- **Exercise instructions**:
Reproduce exactly and only the lines running from the one with "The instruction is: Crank" through the one with "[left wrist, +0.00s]", both end lines included.

- **Data excerpt**:

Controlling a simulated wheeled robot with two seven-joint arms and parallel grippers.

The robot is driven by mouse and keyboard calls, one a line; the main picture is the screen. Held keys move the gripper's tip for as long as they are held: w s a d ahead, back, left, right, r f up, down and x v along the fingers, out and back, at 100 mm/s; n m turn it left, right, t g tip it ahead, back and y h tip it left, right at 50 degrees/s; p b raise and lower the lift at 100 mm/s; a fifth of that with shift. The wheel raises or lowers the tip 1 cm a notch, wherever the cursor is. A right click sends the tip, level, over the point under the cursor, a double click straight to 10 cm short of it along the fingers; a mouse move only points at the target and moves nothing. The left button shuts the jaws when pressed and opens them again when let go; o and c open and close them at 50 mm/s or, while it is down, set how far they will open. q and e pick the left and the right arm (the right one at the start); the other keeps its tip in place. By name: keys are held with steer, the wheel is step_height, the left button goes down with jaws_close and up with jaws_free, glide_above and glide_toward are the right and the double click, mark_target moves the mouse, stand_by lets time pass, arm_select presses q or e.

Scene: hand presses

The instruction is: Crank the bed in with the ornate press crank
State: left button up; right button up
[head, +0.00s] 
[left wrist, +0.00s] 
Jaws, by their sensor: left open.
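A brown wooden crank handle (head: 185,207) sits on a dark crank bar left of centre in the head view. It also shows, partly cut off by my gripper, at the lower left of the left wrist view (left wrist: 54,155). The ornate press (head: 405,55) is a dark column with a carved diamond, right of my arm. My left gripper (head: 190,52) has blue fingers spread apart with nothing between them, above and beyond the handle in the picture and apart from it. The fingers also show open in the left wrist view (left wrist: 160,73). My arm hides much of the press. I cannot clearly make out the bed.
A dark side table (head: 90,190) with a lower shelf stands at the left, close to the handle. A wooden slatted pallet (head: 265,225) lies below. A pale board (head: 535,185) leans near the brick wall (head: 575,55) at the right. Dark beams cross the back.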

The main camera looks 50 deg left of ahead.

- **Solution to the problem**:
The instruction is: Crank the bed in with the ornate press crank
State: left button up; right button up
[head, +0.00s] 
[left wrist, +0.00s] 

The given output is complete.